Land-grab fears take hold in Congo

Prospect of Mugabe-style seizure of foreign-owned assets looks increasingly likely in country where two thirds live in poverty

Jonny Hogg

A LAW meant to breathe new life into agriculture in Democratic Republic of Congo risks scaring off needed foreign investment due to a clause calling for farms to be majority-owned by Congolese, according to investors and other sector players. The Congolese Federation of Enterprises has written a letter to the government calling the law, which is set to go into effect in June, "discriminatory" and a "catastrophe" and appealing for it to be amended.

"Everyone says to themselves, today they start with semi-nationalisation, and then one day we’ll move to total nationalisation," said Paulin Mbandala, a Congolese lawyer specialising in agriculture.

"Look at Zimbabwe, that’s the problem," he said, referring to Zimbabwe President Robert Mugabe’s seizure of white-owned farms from 2000.

The Congolese law, passed in December shortly after a chaotic presidential poll, aims to use tax breaks and other incentives to boost agricultural output in a country with enough cultivable land to cover Germany twice.

Only 10% of the land is in use and the country has been a net food importer since the 1960s due to decades of neglect, conflict and corruption. Farmers and activists had been pushing for years for the government to pass the agricultural law to revive the sector.

Since the law’s passage, however, agribusiness companies have expressed concern over an article that says farms must be owned by "a person of Congolese nationality or a Congolese legal entity whose shares, if applicable, are majority-owned by the Congolese state or by nationals".

The risk is that the law could deepen Congo’s investment woes, already suffering a setback from a drawn-out mining contract review that ended in 2010.

Several of Congo’s existing agricultural investors, including a unit of Canada’s Feronia, said the law has created uncertainty over their projects and would likely stifle new investment.

New investments are unlikely if the law is not amended, says Agnes Kasongo, MD of PHC, an oil palm operation majority-owned by Feronia. The company produced more than 6500 tons of palm oil last year and had plans to double the amount of land it cultivates.

"I don’t think that Feronia will invest further if the law is not amended," Ms Kasongo says in her office in Kinshasa’s dilapidated port area, where farmed produce used to arrive by river from the interior of the country before several wars during the 1990s and corruption saw the sector collapse.
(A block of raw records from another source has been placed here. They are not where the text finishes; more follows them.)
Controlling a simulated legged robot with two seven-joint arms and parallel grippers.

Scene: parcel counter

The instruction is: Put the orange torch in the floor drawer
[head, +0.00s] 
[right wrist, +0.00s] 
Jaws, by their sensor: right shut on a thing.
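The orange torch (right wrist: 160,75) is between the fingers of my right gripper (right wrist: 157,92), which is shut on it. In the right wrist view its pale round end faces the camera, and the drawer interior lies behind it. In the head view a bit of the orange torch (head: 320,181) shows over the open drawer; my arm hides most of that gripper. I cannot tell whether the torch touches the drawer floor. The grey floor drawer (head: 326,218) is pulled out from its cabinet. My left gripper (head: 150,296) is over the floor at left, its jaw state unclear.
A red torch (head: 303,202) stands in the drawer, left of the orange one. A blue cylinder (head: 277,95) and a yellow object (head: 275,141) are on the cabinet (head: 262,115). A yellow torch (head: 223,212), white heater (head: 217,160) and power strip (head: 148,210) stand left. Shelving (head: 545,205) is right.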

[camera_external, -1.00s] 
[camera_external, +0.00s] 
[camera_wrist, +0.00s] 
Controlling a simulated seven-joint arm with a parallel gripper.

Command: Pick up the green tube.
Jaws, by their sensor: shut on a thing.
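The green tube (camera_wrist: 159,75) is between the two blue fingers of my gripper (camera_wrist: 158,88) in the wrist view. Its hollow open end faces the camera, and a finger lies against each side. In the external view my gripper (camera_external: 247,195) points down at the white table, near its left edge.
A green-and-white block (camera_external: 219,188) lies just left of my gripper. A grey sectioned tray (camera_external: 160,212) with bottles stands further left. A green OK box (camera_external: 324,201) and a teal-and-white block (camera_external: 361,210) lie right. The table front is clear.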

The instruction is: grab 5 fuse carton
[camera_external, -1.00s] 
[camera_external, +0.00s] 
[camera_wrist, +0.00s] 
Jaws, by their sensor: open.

"I don’t understand the law (article 16). The Congolese do not have money to acquire the land."

Officials from several other companies have said they would reconsider their investment plans, but asked not to be identified for fear of running into problems with the government. A western diplomat, who also asked not to be named, says three potential investors have abandoned investment plans since the law was passed.

Congo’s government has defended the law — which offers tax breaks and preferential rates on water and electricity for agricultural enterprises — as broadly positive for the sector, but admits the article 16 clause on ownership could pose problems for foreign investors.

"Congo could feed the whole of Africa, that’s certain, but we must have investment", says Marcel Kapambwe Nyombo, an agricultural ministry adviser. "(Article 16) poses a problem. Among new investors there is a certain reticence."

About a third of the country’s food was imported in 2010 from as far away as Brazil, and more than two-thirds of the country’s 70-million inhabitants are living in poverty, the World Bank says.

A letter written by President Joseph Kabila last August shows that the president himself backs the rules limiting foreign ownership, arguing it is necessary to protect the sovereignty of Congolese land.

"I ask that the imperative is made clear, that nationals control the shareholdings of Congolese-registered businesses eligible to be attributed land in Democratic Republic of Congo," it reads.

In one of the biggest deals in Congo’s agriculture sector, China’s ZTE won rights in 2008 to farm 100000ha of land in Equateur province. But the three-year deal was not renewed last year as nothing had been done to launch the project, agriculture adviser Mr Kapambwe says. ZTE now holds just 600ha of land. The firm did not respond to requests for comment.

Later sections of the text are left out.